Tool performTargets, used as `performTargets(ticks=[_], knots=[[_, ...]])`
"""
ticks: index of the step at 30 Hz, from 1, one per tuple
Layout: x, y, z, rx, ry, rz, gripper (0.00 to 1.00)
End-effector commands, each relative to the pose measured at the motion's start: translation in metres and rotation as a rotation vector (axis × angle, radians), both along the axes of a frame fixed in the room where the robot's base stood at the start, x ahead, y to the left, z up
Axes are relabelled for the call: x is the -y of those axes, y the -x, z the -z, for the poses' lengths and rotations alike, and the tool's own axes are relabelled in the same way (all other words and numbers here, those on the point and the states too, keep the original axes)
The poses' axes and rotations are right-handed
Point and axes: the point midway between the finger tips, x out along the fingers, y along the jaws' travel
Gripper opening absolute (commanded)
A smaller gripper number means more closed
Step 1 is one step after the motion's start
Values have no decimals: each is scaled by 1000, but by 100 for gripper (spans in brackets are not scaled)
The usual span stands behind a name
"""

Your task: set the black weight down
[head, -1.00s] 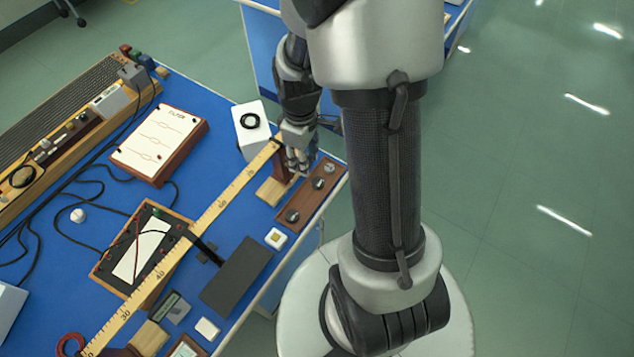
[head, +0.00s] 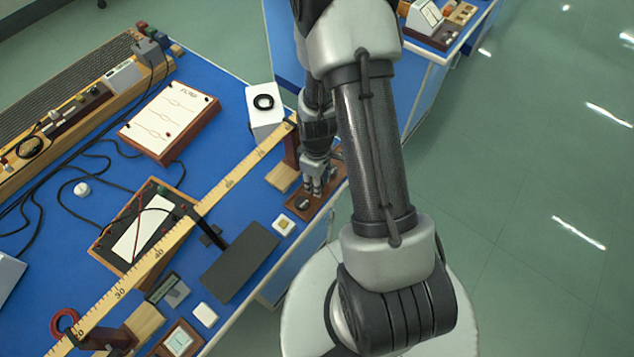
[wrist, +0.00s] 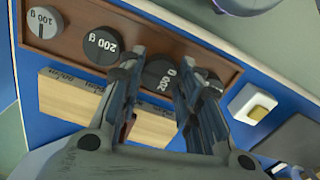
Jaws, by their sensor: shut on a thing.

GIVEN REQUEST: Take the listing above and restate it word for word, without its pictures.

RESULT OF THE EXERCISE:
Tool performTargets, used as `performTargets(ticks=[_], knots=[[_, ...]])`
"""
ticks: index of the step at 30 Hz, from 1, one per tuple
Layout: x, y, z, rx, ry, rz, gripper (0.00 to 1.00)
End-effector commands, each relative to the pose measured at the motion's start: translation in metres and rotation as a rotation vector (axis × angle, radians), both along the axes of a frame fixed in the room where the robot's base stood at the start, x ahead, y to the left, z up
Axes are relabelled for the call: x is the -y of those axes, y the -x, z the -z, for the poses' lengths and rotations alike, and the tool's own axes are relabelled in the same way (all other words and numbers here, those on the point and the states too, keep the original axes)
The poses' axes and rotations are right-handed
Point and axes: the point midway between the finger tips, x out along the fingers, y along the jaws' travel
Gripper opening absolute (commanded)
A smaller gripper number means more closed
Step 1 is one step after the motion's start
Values have no decimals: each is scaled by 1000, but by 100 for gripper (spans in brackets are not scaled)
The usual span stands behind a name
"""

Your task: set the black weight down
[head, -1.00s] 
[head, +0.00s] 
[wrist, +0.00s] 
Jaws, by their sensor: shut on a thing.

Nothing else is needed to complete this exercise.